Unfortunately, the interval scheduling is not as flexible as cron
.
While WSL has cron
, using a native scheduler does have its benefits:
- Can wake a computer from sleep with hardware wake timer (ACPI S3 state)
- Disable task if on battery
- Delete task automatically if not run after a time period
- Only run if the computer is idle
- Trigger on OS events, such as log in, wifi connect, an event, etc.
Wake Timer
A task can be triggered to wake up from sleep with a hardware timer. This is great for my personal desktop, where I put it to sleep to turn off the fans and monitor. When a task is triggered, it wakes the computer up, runs, and then the idle timeout puts the computer back to sleep.
Importing and Exporting
Tasks can be exported to XML format, either in the UI or with schtasks
.
With schtasks
, you can output in different formats: table, list (json-like), or CSV.
Unfortunately, this command is so poorly designed:
- There’s a verbose flag that must be used to output more information.
Not more tracing. But actual relevant information.
This flies in the face of Unix program conventions, where
-v
is used for debugging. - The outputs for each format are varying columns. I mean, what the shit, shouldn’t they just be different views into the same data set?

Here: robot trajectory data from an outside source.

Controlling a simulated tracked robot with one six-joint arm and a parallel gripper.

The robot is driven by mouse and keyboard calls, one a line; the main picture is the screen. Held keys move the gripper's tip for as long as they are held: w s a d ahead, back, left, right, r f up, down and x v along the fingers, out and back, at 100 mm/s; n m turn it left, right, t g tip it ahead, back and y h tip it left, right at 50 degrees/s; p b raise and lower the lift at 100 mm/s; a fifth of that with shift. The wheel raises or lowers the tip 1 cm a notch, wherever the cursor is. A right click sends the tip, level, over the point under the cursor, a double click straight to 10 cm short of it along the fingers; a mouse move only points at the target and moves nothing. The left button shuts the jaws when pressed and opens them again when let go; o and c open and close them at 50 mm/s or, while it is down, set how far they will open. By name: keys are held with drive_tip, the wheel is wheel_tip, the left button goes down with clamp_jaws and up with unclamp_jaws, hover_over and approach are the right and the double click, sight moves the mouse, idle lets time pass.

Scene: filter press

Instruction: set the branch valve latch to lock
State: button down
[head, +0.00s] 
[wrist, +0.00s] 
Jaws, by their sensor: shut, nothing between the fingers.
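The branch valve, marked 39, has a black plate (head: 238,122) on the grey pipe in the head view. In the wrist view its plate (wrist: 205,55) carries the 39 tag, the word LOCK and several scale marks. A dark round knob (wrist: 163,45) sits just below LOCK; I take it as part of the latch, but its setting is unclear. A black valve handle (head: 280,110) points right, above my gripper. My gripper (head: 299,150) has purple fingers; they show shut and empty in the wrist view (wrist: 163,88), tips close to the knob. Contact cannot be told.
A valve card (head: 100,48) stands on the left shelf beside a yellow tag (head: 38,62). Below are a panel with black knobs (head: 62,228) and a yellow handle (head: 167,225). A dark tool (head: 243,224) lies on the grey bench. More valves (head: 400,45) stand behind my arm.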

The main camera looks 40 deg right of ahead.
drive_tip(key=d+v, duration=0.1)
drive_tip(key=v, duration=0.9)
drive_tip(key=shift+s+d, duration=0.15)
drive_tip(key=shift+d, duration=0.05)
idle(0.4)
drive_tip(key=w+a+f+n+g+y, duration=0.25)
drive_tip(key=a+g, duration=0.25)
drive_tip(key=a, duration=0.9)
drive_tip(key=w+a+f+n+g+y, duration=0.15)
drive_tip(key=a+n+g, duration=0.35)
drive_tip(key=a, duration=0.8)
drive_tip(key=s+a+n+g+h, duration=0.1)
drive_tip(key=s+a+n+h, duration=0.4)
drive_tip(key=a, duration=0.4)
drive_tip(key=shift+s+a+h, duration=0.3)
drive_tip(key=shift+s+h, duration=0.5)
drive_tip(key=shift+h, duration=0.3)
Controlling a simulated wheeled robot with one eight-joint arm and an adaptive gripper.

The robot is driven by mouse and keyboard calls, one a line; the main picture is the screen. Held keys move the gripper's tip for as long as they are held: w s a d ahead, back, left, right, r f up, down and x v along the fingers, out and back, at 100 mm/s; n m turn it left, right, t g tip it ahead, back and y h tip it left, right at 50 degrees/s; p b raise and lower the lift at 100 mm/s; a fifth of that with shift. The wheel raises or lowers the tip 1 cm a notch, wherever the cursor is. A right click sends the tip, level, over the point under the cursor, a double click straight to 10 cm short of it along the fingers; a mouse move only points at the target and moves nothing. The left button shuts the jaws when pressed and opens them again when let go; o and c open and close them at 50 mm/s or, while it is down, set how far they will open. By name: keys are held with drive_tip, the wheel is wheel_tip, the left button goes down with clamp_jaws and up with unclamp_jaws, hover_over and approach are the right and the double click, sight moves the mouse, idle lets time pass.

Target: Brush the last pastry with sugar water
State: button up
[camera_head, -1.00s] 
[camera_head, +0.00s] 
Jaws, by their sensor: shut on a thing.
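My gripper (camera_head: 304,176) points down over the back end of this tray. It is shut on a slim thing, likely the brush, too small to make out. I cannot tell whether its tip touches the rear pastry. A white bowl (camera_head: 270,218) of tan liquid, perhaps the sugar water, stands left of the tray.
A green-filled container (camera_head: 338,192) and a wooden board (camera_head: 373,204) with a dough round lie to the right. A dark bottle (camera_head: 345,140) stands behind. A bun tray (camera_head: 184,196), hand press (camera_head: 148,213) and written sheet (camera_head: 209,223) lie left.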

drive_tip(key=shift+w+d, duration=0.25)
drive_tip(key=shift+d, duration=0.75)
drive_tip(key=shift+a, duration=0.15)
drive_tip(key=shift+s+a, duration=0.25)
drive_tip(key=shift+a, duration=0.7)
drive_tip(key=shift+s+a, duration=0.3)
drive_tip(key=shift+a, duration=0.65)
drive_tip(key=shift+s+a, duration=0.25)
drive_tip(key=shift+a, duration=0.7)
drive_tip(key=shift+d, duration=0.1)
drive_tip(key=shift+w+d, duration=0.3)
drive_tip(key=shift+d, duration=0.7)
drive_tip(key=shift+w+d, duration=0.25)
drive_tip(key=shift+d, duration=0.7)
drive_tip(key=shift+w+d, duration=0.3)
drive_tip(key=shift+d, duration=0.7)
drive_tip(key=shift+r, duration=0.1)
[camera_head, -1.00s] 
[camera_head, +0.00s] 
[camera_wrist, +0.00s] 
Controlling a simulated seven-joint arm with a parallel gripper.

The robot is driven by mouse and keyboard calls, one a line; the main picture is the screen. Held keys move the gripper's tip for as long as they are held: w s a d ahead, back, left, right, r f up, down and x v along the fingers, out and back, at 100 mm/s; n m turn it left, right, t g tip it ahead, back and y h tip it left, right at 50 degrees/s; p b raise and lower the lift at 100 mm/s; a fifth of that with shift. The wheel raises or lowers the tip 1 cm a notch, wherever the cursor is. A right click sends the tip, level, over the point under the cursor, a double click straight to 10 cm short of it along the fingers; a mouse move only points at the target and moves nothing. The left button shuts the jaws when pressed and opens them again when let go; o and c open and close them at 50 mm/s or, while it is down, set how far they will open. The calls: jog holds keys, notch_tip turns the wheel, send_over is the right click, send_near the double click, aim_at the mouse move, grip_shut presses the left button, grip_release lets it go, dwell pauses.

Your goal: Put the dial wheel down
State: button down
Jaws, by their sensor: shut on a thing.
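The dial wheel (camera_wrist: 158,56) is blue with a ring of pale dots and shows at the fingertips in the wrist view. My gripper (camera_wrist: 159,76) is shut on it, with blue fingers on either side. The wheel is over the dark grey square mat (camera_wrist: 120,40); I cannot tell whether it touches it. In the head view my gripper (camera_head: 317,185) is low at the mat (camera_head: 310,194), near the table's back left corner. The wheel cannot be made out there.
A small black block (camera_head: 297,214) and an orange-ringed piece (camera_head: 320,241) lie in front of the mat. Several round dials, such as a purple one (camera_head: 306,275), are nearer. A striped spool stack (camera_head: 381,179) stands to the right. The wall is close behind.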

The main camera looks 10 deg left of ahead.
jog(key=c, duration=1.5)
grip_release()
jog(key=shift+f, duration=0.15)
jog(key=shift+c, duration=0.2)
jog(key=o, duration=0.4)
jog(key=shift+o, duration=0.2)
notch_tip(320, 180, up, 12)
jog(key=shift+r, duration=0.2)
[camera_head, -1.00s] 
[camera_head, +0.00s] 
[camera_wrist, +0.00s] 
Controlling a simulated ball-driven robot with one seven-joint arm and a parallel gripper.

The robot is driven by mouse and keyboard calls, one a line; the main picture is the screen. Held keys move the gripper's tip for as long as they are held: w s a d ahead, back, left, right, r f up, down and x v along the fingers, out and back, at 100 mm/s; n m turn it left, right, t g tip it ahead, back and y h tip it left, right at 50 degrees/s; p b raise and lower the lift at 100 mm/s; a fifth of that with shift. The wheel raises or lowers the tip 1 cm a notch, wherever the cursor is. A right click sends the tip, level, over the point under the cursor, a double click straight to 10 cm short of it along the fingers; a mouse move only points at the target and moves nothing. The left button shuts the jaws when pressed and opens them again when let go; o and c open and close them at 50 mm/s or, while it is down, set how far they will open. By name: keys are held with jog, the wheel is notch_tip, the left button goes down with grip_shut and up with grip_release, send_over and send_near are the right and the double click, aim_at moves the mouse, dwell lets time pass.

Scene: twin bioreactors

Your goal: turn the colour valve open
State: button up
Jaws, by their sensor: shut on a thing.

- When exporting to xml, all the tasks are grouped as collection of tasks, in a single valid xml file. But you can only import single tasks. You literally cannot import the very things you just exported, a direct violate of Reversible Actions in UX design. Who thought this made sense.
Learnings
Don’t Use Repeat Interval
There’s a feature that allows repeat runs once triggered. I initially thought I could set up a daily trigger, with hourly repeats, to run a script hourly during working hours.
But this is a gotcha. Only the initial time has a wake timer scheduled. The repeat intervals don’t have wake timers, which means they only run on a schedule but cannot wake from sleep. I’m not sure what a use case would be for this behaviour, when you can simply schedule more, first-class tasks.
To do this, I exported the task, then used sed
to generate multiple files for each hour I want to schedule.
Then you can use another command to bulk import tasks.
Custom Time Values
The UI is poor and has bad UX. All the dropdowns, with limited list of options for 5, 10, 30 minutes, etc, are actually editable. You can actually set these values to custom values that will get parsed.
If you export the task to XML, you can see that under the hood it’s an ISO-8601 repeating interval.